Care sorelle, voi volete “ri-configurarvi”, oggi, secondo questa forma di vita. E il segreto è sempre lo stesso: lasciarsi guidare dallo Spirito Santo per amare Dio e i poveri. Ma “oggi”: è l’oggi della Chiesa, è l’oggi della società, meglio, delle diverse società nelle quali siete presenti. Con quelle situazioni di povertà, con quei volti che chiedono vicinanza, compassione e tenerezza. “Ah, che cosa nuova sta dicendo, Padre!”. No, questo è lo stile di Dio. Dio sempre agisce così, con vicinanza, compassione e tenerezza. Ci avvicina, perdona e accarezza. Sempre. Lo stile di Do è vicinanza, compassione e tenerezza. Non dimenticatevi di questo. Questo è molto importante. Vi ringrazio per il vostro coraggio e la vostra generosità. Vi ringrazio per la gioia dei vostri cuori e dei vostri volti. La gioia è uno dei frutti dello Spirito ed è segno chiaro del Vangelo, specialmente quando traspare nella condivisione con i fratelli e le sorelle in condizioni di disagio e di emarginazione. È la gioia. E anche nella condivisione con le sorelle di comunità. Sì, perché può capitare che uno appaia pieno di entusiasmo nel servizio ai poveri e poi in casa se ne stia per conto suo e non viva la fraternità… Questo non è un buon segno, perché si lamentano: “Questa superiora…”, quell’altro, quel problema... Nella diocesi di prima [Buenos Aires] c’era una suora che aveva questo vizio di lamentarsi, e tutti la chiamavano “suor Lamentela”. Nessuna di voi è “suor lamentela”, ma la tentazione di lamentarsi, di criticare… questo fa male al corpo, fa male. “Ma, Padre, a me viene!”. E tu vai, dillo alla persona: “Tu hai questo difetto”; o se no dillo a chi può porre rimedio. Ma cosa guadagni tu ad andare dalle sorelle e dire: “Ma guarda questo, questo, questo…”! Questo è chiacchiericcio, che fa tanto male e fa morire la Parola di Dio. “È difficile, Padre, risolvere il problema del chiacchiericcio, perché ti viene, il commento…”. Sì, è come il dolce, che ti viene… Ma c’è un bel rimedio, contro il chiacchiericcio, ed è molto semplice: se tu hai la tentazione di chiacchierare delle altre, morditi la lingua, così si gonfia bene e non potrai parlare. Capito? Per favore, niente chiacchiericcio, questo uccide la vita comunitaria.
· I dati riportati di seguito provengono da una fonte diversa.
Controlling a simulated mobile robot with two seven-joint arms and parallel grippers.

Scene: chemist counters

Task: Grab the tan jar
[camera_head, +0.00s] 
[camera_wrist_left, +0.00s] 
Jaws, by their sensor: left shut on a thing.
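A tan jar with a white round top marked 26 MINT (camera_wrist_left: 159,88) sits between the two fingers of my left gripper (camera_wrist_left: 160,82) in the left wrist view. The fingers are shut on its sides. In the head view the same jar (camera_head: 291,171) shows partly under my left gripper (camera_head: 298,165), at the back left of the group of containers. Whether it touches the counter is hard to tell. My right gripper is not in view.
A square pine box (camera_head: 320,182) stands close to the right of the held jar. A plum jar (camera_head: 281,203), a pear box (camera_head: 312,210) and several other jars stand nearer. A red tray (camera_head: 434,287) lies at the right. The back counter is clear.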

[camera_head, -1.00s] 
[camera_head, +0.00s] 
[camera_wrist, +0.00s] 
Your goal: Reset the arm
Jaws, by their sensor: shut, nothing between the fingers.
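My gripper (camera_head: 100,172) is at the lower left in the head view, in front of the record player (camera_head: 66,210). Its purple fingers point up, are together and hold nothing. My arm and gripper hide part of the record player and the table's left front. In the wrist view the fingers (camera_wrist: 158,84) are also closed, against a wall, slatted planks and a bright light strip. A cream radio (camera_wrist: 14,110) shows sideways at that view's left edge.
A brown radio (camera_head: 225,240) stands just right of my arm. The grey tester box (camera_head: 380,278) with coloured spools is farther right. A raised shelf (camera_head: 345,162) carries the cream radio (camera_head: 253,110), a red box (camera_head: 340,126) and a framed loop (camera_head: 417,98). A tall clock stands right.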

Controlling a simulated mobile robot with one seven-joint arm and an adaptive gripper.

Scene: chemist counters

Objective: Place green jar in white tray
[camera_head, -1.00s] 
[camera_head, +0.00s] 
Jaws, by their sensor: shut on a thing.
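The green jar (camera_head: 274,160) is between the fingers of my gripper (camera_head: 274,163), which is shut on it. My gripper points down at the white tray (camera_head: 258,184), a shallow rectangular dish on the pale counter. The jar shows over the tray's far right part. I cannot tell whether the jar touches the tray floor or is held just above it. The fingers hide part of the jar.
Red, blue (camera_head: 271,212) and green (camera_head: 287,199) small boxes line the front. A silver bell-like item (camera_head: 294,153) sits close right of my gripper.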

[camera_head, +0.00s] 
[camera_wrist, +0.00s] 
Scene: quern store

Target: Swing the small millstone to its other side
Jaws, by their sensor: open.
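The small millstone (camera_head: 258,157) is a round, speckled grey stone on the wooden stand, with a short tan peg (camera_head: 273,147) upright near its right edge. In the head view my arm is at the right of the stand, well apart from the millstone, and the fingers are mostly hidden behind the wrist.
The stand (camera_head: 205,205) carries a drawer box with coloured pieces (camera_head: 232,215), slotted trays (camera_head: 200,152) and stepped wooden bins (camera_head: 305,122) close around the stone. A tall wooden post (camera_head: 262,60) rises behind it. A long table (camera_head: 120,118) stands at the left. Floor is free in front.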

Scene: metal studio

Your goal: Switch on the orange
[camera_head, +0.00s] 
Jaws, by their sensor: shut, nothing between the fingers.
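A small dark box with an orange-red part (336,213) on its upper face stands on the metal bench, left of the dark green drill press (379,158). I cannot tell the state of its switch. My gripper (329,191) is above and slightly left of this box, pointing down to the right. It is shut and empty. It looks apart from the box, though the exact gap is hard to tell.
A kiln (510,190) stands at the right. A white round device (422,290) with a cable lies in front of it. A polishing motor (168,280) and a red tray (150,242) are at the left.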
Vorrei aggiungere due cose. La prima riguardo alla dimensione comunitaria, e la riprendo dall’Esortazione Gaudete et exsultate. «La santificazione è un cammino comunitario […]. Vivere e lavorare con altri è senza dubbio una via di crescita spirituale. […] Condividere la Parola e celebrare insieme l’Eucaristia ci rende più fratelli [e sorelle] e ci trasforma via via in comunità santa e missionaria» (141-142). Non pensiamo a grandi cose, ma piuttosto ai dettagli quotidiani. Come in famiglia, è lì che si vede la carità: «La comunità che custodisce i piccoli particolari dell’amore, dove i membri si prendono cura gli uni degli altri e custodiscono uno spazio aperto ed evangelizzatore, è luogo della presenza del Risorto che la va santificando secondo il progetto del Padre» (145). Prendete cura di questo nelle comunità: una dell’altra. E niente chiacchiericcio.

La seconda sottolineatura, con cui concludo, è quella dell’importanza della preghiera di adorazione. Noi abbiamo dimenticato la preghiera di adorazione: sappiamo cosa sia, ma non la pratichiamo tanto. Adorare. Adorare. In silenzio, davanti al Signore, davanti al Santissimo Sacramento, adorare. Preghiera di adorazione. E qui di nuovo voi potete fare riferimento alla testimonianza della vostra Fondatrice, che, come altre Sante e altri Santi della carità, attingeva lo slancio apostolico specialmente dal rimanere in adorazione alla presenza del Signore. Non abbiate paura di adorare: andate lì. “Ma, è noioso …”. Vai ad adorare. Lascia che il Signore faccia. Il movimento dello spirito che si de-centra da sé per centrarsi in Cristo – e questa è l’adorazione: de-centrarsi – è quello che rende possibile un servizio al prossimo che non sia pietismo o assistenzialismo, ma apertura all’altro, prossimità, condivisione; in una parola: carità. San Paolo direbbe: “L’amore di Cristo ci avvince e ci spinge” (cfr 2 Cor 5,14).

Care sorelle, avanti, coraggio! Vi ringrazio di questa visita, e soprattutto di quello che siete e che fate nella Chiesa. Chiedo allo Spirito Santo di darvi luce e forza per concludere bene il vostro Capitolo e per il cammino dell’Istituto. Di cuore benedico voi e tutte le sorelle in ogni parte del mondo. E, per favore, non dimenticatevi di pregare per me: pregare a favore, non contro!